EXERCISE INSTRUCTIONS ::
Reproduce the listing below in its entirety. Change nothing.
___ SUPPLIED MATERIAL
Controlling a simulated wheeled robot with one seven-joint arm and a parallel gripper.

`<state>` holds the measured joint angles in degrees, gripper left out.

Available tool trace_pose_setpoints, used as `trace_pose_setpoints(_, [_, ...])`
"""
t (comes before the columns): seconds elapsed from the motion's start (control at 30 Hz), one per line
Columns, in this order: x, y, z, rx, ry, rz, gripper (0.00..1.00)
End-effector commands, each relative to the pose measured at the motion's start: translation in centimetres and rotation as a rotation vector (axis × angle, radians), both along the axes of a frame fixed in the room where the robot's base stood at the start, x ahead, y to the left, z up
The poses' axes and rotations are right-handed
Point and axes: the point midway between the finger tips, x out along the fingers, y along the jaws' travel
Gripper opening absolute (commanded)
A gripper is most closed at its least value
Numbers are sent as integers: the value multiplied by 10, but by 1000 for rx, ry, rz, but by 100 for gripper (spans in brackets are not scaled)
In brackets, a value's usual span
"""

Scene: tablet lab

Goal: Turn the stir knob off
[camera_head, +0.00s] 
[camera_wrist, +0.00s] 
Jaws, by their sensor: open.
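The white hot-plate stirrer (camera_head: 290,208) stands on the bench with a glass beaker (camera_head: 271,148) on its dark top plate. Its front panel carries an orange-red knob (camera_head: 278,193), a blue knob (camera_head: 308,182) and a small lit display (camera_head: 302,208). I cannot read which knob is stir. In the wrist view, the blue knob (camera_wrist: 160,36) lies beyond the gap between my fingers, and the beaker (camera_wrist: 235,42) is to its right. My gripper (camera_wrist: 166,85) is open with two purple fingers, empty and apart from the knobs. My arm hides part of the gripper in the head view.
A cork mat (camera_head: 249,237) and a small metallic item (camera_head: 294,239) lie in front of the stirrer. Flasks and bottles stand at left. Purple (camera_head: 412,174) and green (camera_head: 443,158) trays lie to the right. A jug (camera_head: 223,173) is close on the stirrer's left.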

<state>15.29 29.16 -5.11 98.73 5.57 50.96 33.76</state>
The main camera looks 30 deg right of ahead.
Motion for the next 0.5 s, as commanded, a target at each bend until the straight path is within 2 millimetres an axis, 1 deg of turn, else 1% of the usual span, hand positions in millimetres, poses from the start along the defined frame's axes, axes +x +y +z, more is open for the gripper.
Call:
______
OUTPUT FOR THIS EXERCISE ::
Controlling a simulated wheeled robot with one seven-joint arm and a parallel gripper.

`<state>` holds the measured joint angles in degrees, gripper left out.

Available tool trace_pose_setpoints, used as `trace_pose_setpoints(_, [_, ...])`
"""
t (comes before the columns): seconds elapsed from the motion's start (control at 30 Hz), one per line
Columns, in this order: x, y, z, rx, ry, rz, gripper (0.00..1.00)
End-effector commands, each relative to the pose measured at the motion's start: translation in centimetres and rotation as a rotation vector (axis × angle, radians), both along the axes of a frame fixed in the room where the robot's base stood at the start, x ahead, y to the left, z up
The poses' axes and rotations are right-handed
Point and axes: the point midway between the finger tips, x out along the fingers, y along the jaws' travel
Gripper opening absolute (commanded)
A gripper is most closed at its least value
Numbers are sent as integers: the value multiplied by 10, but by 1000 for rx, ry, rz, but by 100 for gripper (spans in brackets are not scaled)
In brackets, a value's usual span
"""

Scene: tablet lab

Goal: Turn the stir knob off
[camera_head, +0.00s] 
[camera_wrist, +0.00s] 
Jaws, by their sensor: open.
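The white hot-plate stirrer (camera_head: 290,208) stands on the bench with a glass beaker (camera_head: 271,148) on its dark top plate. Its front panel carries an orange-red knob (camera_head: 278,193), a blue knob (camera_head: 308,182) and a small lit display (camera_head: 302,208). I cannot read which knob is stir. In the wrist view, the blue knob (camera_wrist: 160,36) lies beyond the gap between my fingers, and the beaker (camera_wrist: 235,42) is to its right. My gripper (camera_wrist: 166,85) is open with two purple fingers, empty and apart from the knobs. My arm hides part of the gripper in the head view.
A cork mat (camera_head: 249,237) and a small metallic item (camera_head: 294,239) lie in front of the stirrer. Flasks and bottles stand at left. Purple (camera_head: 412,174) and green (camera_head: 443,158) trays lie to the right. A jug (camera_head: 223,173) is close on the stirrer's left.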

<state>15.29 29.16 -5.11 98.73 5.57 50.96 33.76</state>
The main camera looks 30 deg right of ahead.
Motion for the next 0.5 s, as commanded, a target at each bend until the straight path is within 2 millimetres an axis, 1 deg of turn, else 1% of the usual span, hand positions in millimetres, poses from the start along the defined frame's axes, axes +x +y +z, more is open for the gripper.
Call:

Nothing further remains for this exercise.